Kochani, wolałbym się w tym stanie w ogóle nie pokazywać, ale wiem, że jest jeszcze wielu ludzi, którzy dosłownie mają w nosie to, co z nami może się wydarzyć. Też myślałem, że przejdę to wszystko spacerkiem, ale po dziesięciu dniach chorowania w domu musiałem się znaleźć tutaj – mówił.
W następnych dniach zaczęły pojawiać się kolejne doniesienia na temat zdrowia Andrzeja Piasecznego. Najpierw głos zabrał jego management, który przekazał, że stan 50-letniego artysty jest stabilny, ale nadal wymaga on opieki medycznej. Jeszcze wczoraj media cytowały wypowiedź lekarza, który spotkał się z Piasecznym w szpitalu. Marek Posobkiewicz podkreślał, że specjaliści dokładają wszelkich starań, by pacjenci mogli jak najszybciej wrócić do swoich domów.
Myślę, że z Andrzejem Piasecznym będzie wszystko dobrze, jako lekarze robimy wszystko, co w naszej mocy, aby pacjenci jak najszybciej mogli wrócić do swoich domów – powiedział w rozmowie z WP.
Andrzej Piaseczny wrócił do domu
Po nieco ponad tygodniu od udostępnienia głośnego filmu, który odbił się w sieci szerokim echem, Andrzej Piaseczny wrócił na Instagrama z nowym wpisem. Juror programu „The Voice Senior” opublikował w mediach społecznościowych swoje zdjęcie i przekazał fanom radosne wieści. 50-latek w końcu mógł opuścić szpital.

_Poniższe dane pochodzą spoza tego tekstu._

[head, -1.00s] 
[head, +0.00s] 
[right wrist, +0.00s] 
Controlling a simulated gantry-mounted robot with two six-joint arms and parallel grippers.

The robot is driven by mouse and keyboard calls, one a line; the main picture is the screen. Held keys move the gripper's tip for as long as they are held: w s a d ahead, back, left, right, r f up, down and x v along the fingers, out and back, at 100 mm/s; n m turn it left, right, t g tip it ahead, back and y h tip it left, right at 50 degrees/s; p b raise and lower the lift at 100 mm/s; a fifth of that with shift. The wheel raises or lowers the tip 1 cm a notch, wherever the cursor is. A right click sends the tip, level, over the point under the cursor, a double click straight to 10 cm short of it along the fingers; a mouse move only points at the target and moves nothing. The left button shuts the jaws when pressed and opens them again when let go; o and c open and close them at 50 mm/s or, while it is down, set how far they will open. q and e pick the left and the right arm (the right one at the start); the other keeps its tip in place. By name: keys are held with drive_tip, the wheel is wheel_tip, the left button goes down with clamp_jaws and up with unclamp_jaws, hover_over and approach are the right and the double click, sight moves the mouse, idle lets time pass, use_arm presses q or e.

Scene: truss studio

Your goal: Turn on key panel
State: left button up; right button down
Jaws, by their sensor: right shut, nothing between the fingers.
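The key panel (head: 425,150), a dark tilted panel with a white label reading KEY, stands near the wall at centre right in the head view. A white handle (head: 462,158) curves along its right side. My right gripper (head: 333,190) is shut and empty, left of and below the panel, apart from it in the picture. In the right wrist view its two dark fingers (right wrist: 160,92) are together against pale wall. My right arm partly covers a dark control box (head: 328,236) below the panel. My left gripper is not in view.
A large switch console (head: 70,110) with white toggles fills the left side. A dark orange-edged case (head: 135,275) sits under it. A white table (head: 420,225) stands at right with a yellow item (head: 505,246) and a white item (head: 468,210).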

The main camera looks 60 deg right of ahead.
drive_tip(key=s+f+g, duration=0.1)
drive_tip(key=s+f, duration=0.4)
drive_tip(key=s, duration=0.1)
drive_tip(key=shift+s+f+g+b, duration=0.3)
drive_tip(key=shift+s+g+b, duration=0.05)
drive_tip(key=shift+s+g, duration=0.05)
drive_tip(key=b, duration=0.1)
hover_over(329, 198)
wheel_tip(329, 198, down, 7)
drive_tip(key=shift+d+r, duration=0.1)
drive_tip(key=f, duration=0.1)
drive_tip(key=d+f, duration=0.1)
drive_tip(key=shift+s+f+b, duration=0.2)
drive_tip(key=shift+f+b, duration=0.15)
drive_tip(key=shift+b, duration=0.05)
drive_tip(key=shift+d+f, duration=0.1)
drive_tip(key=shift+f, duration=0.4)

Czasem coś w drodze naszego życia zupełnie niespodziewanie zmienia perspektywę. Poranna herbata po powrocie do domu smakuje inaczej… – napisał refleksyjnie artysta.
Aktywność wokalisty spotkała się z natychmiastową reakcją obserwatorów. Pod spodem pojawiło się mnóstwo komentarzy z wyrazami ulgi i radości.
Andrzej, ależ dobrze cię widzieć w lepszej formie! Wracaj szybko do pełni zdrowia! – napisała Anita Werner.
Andrzeju kochany, dobrze, że smakuje! To wspaniały znak! Zdrówka – ucieszyła się Beata Tadla.
Jak dobrze widzieć, że jest lepiej – skomentowała Joanna Racewicz.